Friday, January 26, 2007

FDR, redux

PZ sends along this quote from Paul Krugman's column today, which I reproduce here for those who aren't on TimesSelect (let 'em sue me):
For the fact is that F.D.R. faced fierce opposition as he created the institutions — Social Security, unemployment insurance, more progressive taxation and beyond — that helped alleviate inequality. And he didn’t shy away from confrontation.

“We had to struggle,” he declared in 1936, “with the old enemies of peace — business and financial monopoly, speculation, reckless banking, class antagonism, sectionalism, war profiteering. ... Never before in all our history have these forces been so united against one candidate as they stand today. They are unanimous in their hate for me — and I welcome their hatred.”

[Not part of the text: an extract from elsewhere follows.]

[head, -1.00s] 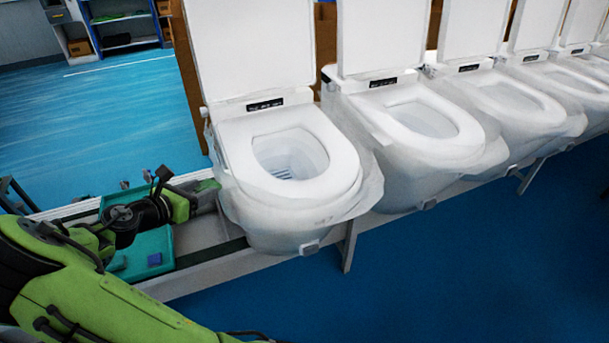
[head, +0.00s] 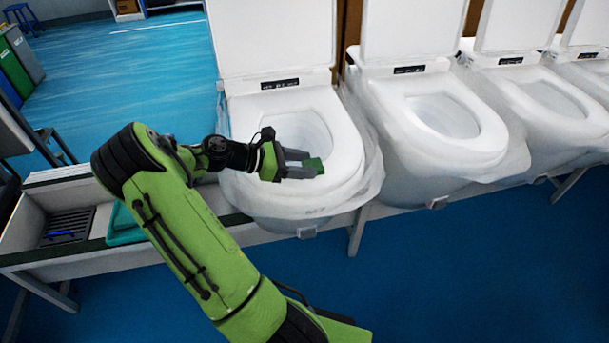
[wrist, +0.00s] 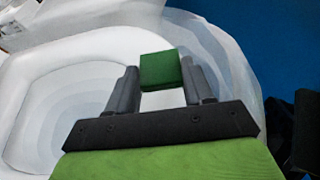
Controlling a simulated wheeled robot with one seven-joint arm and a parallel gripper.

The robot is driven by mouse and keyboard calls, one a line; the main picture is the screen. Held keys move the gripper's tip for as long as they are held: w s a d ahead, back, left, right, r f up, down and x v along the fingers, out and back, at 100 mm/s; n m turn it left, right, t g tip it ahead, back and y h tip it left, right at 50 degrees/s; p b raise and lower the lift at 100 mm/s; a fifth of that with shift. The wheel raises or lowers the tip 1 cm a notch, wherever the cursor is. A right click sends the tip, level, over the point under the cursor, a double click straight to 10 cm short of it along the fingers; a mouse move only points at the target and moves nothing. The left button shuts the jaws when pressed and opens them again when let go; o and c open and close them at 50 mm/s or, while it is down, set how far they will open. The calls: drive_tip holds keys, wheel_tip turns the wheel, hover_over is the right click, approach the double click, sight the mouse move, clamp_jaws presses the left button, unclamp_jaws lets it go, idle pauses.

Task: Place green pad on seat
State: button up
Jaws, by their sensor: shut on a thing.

Krugman's point is that, despite Obama's insistence, partisanship is not necessarily an impediment to getting things done. The nasty divide in the U.S., Krugman says, is due to
economic polarization. Only when that is reversed will bipartisanship be possible. And those who attempt big things in the face of partisanship should welcome the hatred of the opposition.


As always, I think Krugman's right on the money. We had a meeting of the Tompkins County Democratic Committee last night that was ostensibly to create a diversity plan in response to alleged racism on the part of the membership, but some of us in the towns believe that diversity where we live has more to do with class than with race. It's another of those "problems" whose name we dare not speak.